Furthermore Hypatia was a philosopher, and she passed along her neoPlatonist beliefs to her students. At the height of her career, letters addressed simply to “The Muse” or “The Philosopher” would be delivered unquestioningly to her. This influence is clear in Synesius, who was a forerunner in combining Platonism with Christianity – a practice which would become dominant in the middle ages, and is still seen today. Central to her philosophy was scientific rationalism, and this was a liability for her because in the fourth century, an ecclesiastical campaign against science would lead to one of the greatest tragedies of the ancient world.

Hypatia by Masolino da Panicale 1428

It is important to remember that Hypatia was unique in her world. There were no other female scientists, lecturers, inventors, mathematicians, or philosophers at that time. As far as we know, there had never been. It was assumed that there couldn’t be. Hypatia’s opportunity to become a scholar and public figure was provided to her by her father, Theon of Alexandria; a man who is remarkable for his belief in and love of his daughter.

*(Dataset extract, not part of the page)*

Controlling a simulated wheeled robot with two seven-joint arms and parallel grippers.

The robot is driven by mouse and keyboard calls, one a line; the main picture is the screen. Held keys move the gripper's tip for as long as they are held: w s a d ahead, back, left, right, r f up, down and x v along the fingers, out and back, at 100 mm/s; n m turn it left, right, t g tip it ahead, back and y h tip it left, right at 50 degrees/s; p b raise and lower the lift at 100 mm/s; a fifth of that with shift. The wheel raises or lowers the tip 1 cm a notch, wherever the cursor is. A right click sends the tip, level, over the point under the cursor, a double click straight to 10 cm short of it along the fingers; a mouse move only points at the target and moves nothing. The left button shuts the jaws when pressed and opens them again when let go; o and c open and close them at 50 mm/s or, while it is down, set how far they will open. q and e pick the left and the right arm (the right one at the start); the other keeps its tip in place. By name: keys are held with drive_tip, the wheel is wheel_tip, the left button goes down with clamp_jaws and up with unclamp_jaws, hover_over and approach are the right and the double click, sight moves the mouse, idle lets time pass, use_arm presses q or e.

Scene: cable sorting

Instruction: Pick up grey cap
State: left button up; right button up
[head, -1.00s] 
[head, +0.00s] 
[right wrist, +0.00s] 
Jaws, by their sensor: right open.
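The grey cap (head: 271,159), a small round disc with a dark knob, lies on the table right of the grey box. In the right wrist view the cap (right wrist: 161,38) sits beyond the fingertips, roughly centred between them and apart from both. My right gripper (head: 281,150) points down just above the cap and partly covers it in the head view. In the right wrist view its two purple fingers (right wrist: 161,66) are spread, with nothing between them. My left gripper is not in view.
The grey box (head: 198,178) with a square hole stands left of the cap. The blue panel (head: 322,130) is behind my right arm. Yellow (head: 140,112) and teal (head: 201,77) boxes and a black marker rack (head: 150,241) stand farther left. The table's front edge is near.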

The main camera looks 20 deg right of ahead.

Reserve your right to think, for even to think wrongly is better than not to think at all.

-Theon of Alexandria

Theon was himself a distinguished mathematician and astronomer at the Museum of Alexandria. He may even have been its director. His greatest works are his commentaries on Ptolemy’s astronomical work, Almagest (assisted by Hypatia), and Euclid’s Elements (perhaps the most significant work of mathematics ever published). Like Hypatia, it seems that most of his writing was for his students, and for them he made significant clarifications and enhancements to the Elements. He was concerned with the quality of his students, noting that many could not follow geometric demonstrations. He felt that academics was losing its rigor. Perhaps in response to these fears, he took a special interest in his daughter.  He was determined to help Hypatia develop into the “perfect human being.”

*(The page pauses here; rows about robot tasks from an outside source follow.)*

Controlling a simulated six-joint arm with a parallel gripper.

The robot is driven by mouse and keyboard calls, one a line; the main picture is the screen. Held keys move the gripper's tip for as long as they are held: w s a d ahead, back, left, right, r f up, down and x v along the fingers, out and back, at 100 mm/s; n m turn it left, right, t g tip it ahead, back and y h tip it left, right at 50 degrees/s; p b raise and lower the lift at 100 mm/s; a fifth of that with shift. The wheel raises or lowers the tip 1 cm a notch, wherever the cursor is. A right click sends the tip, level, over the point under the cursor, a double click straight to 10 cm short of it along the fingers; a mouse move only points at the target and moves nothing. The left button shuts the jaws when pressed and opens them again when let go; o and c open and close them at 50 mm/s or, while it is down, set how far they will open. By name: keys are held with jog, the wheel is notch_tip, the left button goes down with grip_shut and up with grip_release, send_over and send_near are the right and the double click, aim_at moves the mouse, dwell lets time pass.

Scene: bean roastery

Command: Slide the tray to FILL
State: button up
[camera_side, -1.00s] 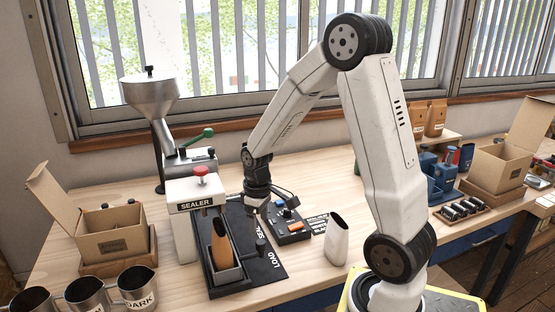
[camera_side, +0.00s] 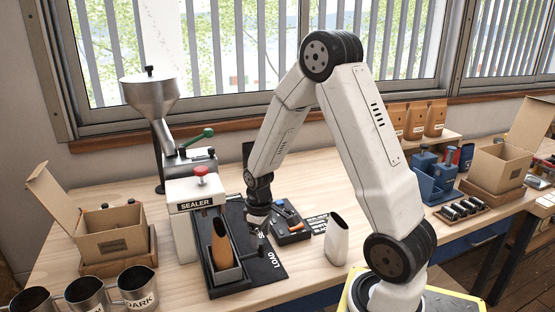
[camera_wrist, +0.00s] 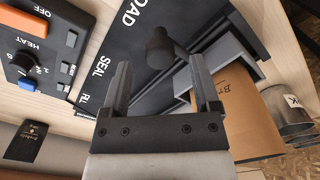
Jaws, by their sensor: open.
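The grey tray (camera_side: 229,274) sits at the LOAD end of the black track plate (camera_side: 254,282), holding an upright brown bag (camera_side: 221,246). In the wrist view the tray (camera_wrist: 236,58) and bag (camera_wrist: 252,112) are at the right. A dark round-ended handle knob (camera_wrist: 158,44) shows between and just beyond the fingertips of my gripper (camera_wrist: 160,68). The gripper is open, with nothing held. LOAD, SEAL and part of FILL are printed on the plate. In the side view my gripper (camera_side: 258,226) is low over the plate, right of the bag.
The white sealer (camera_side: 197,210) with a red knob stands behind the tray, and the metal hopper (camera_side: 150,100) is farther back. A control box (camera_side: 290,228) with an orange switch is close right of my gripper. A white bag (camera_side: 337,240) stands farther right. Metal cups (camera_side: 136,288) are at front left.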

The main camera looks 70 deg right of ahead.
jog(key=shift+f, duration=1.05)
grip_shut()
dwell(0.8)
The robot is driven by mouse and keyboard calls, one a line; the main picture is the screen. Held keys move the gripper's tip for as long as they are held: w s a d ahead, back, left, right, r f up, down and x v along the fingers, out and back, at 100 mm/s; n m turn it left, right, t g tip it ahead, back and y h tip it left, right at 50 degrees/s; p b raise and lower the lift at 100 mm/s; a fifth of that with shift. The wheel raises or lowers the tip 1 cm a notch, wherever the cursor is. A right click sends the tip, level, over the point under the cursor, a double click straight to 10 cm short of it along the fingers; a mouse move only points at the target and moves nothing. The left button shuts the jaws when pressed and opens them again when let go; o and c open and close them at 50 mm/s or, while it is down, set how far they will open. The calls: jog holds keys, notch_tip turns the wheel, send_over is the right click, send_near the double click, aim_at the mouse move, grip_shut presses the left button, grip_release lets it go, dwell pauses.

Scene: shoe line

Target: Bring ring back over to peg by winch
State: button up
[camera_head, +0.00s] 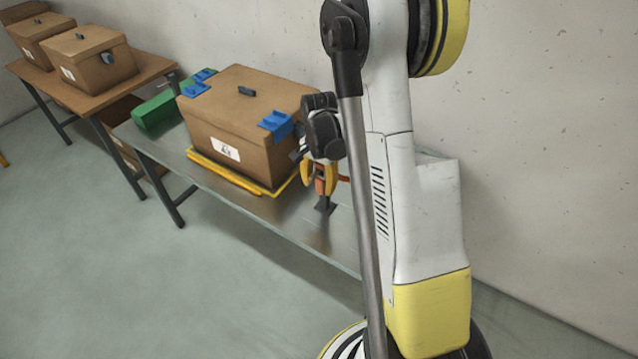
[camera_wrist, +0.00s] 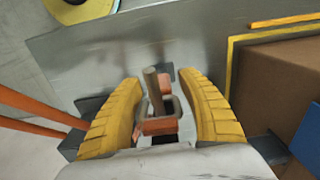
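My gripper (camera_head: 320,180) has two yellow fingers and hangs low over the steel table at the right of the large brown box. In the wrist view, my gripper (camera_wrist: 160,82) is spread around a small fixture, with a gap on the right side. Between the fingers stand a grey-brown round peg (camera_wrist: 151,84), a dark grey squarish ring (camera_wrist: 171,108) and an orange block (camera_wrist: 158,126). I cannot tell whether the ring is around the peg or beside it. The fixture's dark foot (camera_head: 325,205) rests on the table. I cannot make out a separate winch.
The brown box (camera_head: 245,105) with blue corner pieces sits within a yellow frame (camera_head: 225,174) on the steel table (camera_head: 270,212). A green block (camera_head: 157,110) lies beyond it. More boxes stand on a wooden table (camera_head: 105,88). Orange straps (camera_wrist: 40,115) run left in the wrist view.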

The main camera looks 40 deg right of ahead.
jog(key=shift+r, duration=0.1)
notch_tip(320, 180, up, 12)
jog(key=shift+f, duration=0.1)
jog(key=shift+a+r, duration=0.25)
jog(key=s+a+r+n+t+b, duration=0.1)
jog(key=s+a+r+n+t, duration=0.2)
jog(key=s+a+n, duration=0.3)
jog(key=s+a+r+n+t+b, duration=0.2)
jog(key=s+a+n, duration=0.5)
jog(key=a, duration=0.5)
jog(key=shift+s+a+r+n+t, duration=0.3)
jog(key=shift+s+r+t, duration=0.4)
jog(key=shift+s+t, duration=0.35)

Theon made sure that Hypatia received a formal education in the arts, literature, science, and philosophy. He immersed her in the intellectual world of Alexandria, and personally tutored her in mathematics. Theon knew that Hypatia would face harsh criticism due to her gender, and to equip her against these, he had her trained in speech and rhetoric. When her competencies exceeded his, she travelled to Athens to study at the school founded by the philosopher Plutarch.

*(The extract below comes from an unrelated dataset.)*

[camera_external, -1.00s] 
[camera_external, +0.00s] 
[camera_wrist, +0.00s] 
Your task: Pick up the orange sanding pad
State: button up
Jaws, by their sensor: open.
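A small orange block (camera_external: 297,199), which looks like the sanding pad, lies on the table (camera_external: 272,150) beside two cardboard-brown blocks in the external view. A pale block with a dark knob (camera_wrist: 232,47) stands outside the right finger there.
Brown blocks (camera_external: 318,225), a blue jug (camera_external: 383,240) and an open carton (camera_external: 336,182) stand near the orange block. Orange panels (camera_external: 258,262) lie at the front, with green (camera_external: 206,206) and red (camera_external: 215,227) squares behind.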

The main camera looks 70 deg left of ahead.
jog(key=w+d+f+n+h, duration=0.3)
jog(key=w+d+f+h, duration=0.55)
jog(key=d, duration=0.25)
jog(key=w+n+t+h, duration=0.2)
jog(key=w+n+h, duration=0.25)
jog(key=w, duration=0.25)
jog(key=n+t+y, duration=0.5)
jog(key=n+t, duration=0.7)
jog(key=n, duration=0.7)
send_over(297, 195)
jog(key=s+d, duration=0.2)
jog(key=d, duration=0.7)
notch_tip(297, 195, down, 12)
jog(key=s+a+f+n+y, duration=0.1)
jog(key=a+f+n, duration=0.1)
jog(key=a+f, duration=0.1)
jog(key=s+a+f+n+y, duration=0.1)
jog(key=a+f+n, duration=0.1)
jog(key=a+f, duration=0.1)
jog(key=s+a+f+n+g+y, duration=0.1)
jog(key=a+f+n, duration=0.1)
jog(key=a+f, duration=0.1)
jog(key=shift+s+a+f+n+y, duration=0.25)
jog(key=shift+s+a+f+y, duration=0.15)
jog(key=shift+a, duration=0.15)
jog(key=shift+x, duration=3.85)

Theon invented as series of exercises and calisthenics for Hypatia to practice. He cherished her, and tried to cultivate her in all dimensions. Theon’s belief in his daughter should still be inspiring. She may have been naturally intelligent and talented, but it was her father’s support and encouragement that allowed her to blossom. Success does not spring from a vacuum.

All formal dogmatic religions are fallacious and must never be accepted by self-respecting persons as final. –Theon of Alexandria

By the end of the fourth century and into the fifth century, by necessity of Roman law, Roman citizens were converting to Christianity. Throughout the empire, heresies were being purged, and the heretics assassinated. It had become popular propaganda that non-Christian beliefs were weakening Roman character and had to be annihilated. In Alexandria, this was the task of the bishop Cyril.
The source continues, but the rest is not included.